14 August 2008:
The war for talent. The coming brain drain. Mismanaged succession. In recent years, judging by steady increases in spending on talent management, workforce challenges like these have become top of mind for most companies, large and small. But what is the most productive way to invest in your workforce, and what are the chances you will see a tangible return?
A new study conducted jointly by IBM's (IBM) Institute for Business Value and Washington-based think tank Human Capital Institute (HCI), and shared exclusively with BusinessWeek.com, has yielded promising answers to those questions.
Last spring, researchers from IBM and HCI surveyed 1,900 professionals in over 1,000 public- and private-sector companies, from a range of industries, geographies and organizational sizes. Respondents scored their companies in 30 specific competencies, which fell into six key practices of talent management: strategy development, attracting and retaining, motivating and developing, deploying and managing, connecting and enabling, and transforming and sustaining.
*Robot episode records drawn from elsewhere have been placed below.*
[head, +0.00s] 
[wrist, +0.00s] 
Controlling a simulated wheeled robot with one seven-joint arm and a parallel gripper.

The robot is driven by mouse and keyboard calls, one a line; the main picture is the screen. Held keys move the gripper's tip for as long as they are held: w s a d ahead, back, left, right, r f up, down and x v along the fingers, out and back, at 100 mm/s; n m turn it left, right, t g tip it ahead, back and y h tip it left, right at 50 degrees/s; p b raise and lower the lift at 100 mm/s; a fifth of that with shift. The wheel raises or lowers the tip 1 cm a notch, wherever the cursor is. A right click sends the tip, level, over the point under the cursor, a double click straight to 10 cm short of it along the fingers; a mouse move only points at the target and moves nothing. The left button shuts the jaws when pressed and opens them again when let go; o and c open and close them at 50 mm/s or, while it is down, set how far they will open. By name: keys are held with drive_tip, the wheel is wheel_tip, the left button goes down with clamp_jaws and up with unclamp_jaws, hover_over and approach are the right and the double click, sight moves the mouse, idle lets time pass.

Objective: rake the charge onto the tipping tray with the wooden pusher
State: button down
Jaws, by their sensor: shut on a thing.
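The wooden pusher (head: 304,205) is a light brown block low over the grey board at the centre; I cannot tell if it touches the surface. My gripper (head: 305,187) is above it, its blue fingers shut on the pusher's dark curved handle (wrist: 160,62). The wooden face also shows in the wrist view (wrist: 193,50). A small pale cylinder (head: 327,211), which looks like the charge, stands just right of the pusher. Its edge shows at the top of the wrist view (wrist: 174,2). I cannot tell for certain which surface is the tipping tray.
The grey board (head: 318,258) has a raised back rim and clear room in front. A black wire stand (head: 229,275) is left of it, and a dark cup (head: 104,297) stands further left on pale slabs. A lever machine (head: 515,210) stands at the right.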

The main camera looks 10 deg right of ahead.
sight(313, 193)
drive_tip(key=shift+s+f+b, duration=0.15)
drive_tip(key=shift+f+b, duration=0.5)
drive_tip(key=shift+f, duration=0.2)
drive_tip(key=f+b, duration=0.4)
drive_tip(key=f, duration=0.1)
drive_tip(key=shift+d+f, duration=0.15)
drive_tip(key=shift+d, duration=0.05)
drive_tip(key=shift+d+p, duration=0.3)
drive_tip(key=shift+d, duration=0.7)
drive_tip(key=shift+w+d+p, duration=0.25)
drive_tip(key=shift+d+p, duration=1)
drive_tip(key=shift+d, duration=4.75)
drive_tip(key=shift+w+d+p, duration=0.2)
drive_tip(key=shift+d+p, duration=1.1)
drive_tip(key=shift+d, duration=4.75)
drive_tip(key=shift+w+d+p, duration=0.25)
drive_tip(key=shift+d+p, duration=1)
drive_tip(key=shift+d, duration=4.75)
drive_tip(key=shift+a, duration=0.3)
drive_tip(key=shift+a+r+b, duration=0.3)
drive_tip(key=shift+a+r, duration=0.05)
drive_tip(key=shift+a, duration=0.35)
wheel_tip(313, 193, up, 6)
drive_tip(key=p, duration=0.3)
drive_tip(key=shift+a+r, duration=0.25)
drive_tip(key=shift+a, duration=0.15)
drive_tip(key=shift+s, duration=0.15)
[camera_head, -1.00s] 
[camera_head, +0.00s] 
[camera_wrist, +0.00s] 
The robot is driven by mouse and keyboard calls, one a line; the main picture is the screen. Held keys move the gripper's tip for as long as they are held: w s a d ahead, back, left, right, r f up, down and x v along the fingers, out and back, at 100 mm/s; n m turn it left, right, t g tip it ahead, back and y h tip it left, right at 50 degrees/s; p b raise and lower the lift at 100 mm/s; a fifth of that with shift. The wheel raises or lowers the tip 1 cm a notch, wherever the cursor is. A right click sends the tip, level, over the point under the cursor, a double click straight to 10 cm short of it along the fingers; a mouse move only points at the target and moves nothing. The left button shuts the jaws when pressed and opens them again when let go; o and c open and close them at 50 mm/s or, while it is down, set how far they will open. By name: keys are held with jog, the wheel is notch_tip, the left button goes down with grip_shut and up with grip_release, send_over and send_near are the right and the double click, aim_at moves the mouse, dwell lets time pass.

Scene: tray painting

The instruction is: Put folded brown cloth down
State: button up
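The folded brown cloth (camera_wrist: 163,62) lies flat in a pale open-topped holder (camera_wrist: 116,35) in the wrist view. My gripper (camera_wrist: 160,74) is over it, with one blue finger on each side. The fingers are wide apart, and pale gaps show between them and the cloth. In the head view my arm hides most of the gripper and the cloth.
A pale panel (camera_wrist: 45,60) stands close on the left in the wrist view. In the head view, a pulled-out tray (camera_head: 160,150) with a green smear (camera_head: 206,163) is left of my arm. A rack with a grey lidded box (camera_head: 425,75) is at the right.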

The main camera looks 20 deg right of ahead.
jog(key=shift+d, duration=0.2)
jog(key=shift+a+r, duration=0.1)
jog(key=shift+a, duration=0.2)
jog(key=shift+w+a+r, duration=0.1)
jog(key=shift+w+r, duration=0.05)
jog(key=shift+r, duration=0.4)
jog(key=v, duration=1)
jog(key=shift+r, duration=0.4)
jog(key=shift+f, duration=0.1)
Companies with high scores across the board were more likely to have strong financial performance, based on reported change in operating profits between 2003 and 2006. "It's not the first research to show a correlation between talent management and financial results," admits Allan Schweyer, executive director of HCI and one of the authors of the report, "but it's one in a handful, and I think it really adds to that body of evidence that is helping organizations to build a solid business case for investments in talent management."